SET TASK
Write out each line from the data below that includes the word "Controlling".

Entries from a robot dataset
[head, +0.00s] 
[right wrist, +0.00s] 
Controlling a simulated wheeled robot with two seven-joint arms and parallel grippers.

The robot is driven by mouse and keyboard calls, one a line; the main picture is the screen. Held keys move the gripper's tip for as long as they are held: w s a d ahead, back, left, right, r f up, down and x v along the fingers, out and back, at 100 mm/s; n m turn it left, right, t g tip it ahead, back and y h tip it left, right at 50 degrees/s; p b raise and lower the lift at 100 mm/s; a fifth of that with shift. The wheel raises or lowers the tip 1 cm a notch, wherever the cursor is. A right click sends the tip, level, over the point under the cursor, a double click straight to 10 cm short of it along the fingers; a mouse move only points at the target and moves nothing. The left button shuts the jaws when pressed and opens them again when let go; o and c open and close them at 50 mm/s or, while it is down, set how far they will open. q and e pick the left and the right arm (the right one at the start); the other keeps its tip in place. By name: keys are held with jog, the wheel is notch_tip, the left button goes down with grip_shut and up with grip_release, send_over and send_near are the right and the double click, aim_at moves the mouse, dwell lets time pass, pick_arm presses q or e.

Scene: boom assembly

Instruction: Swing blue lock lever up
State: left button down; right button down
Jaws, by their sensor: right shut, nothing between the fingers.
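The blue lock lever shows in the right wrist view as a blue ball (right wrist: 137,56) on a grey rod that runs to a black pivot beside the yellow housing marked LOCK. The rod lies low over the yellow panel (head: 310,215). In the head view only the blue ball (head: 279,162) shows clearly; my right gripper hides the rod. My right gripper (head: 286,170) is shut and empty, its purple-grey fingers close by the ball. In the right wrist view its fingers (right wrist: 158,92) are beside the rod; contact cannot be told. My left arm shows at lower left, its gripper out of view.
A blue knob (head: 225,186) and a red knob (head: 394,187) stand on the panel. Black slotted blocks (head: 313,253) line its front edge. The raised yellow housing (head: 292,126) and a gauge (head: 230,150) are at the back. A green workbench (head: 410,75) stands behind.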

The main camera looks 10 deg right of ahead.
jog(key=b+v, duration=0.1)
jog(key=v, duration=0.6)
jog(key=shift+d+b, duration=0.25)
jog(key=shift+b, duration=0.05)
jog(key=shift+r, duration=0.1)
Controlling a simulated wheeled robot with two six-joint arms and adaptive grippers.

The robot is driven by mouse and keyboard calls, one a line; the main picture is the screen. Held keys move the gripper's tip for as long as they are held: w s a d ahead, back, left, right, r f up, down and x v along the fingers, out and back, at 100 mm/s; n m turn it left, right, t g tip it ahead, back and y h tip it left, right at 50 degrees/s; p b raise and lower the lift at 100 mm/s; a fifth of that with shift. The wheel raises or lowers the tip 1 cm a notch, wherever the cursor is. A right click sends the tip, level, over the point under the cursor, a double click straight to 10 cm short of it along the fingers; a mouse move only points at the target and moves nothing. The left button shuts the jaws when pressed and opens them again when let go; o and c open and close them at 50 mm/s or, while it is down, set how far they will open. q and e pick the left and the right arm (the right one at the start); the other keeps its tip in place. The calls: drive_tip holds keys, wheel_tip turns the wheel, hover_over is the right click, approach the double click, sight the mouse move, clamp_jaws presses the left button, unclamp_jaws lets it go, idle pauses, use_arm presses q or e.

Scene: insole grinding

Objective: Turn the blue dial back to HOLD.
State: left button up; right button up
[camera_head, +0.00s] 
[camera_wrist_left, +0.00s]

COMPLETED TASK
Controlling a simulated wheeled robot with two seven-joint arms and parallel grippers.
Controlling a simulated wheeled robot with two six-joint arms and adaptive grippers.

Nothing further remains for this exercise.